## Goal
Retype, word for word, the line containing "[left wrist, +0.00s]" and every line after it to the end. Skip pictures.

## Supplied data
━━━━━━━━━━━━━━━━━━━━
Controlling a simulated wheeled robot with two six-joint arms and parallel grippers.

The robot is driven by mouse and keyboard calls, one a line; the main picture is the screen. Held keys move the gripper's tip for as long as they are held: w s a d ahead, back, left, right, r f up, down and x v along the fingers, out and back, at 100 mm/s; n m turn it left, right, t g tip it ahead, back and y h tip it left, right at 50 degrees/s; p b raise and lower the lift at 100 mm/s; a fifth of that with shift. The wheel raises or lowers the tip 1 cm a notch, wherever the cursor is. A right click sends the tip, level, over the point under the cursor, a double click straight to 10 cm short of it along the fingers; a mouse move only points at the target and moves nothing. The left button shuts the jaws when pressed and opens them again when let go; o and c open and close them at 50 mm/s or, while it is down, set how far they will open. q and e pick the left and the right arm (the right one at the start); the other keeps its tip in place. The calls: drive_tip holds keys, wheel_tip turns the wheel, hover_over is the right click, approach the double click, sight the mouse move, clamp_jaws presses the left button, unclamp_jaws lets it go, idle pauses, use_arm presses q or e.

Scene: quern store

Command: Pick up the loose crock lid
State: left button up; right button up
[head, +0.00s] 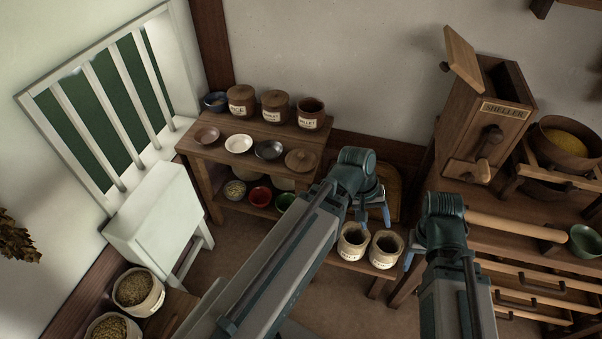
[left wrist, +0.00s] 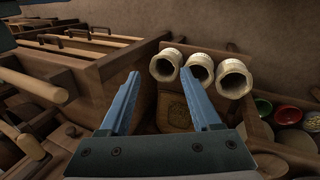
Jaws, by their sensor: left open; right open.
━━━━━━━━━━━━━━━━━━━━
## Result of this exercise
[left wrist, +0.00s] 
Jaws, by their sensor: left open; right open.

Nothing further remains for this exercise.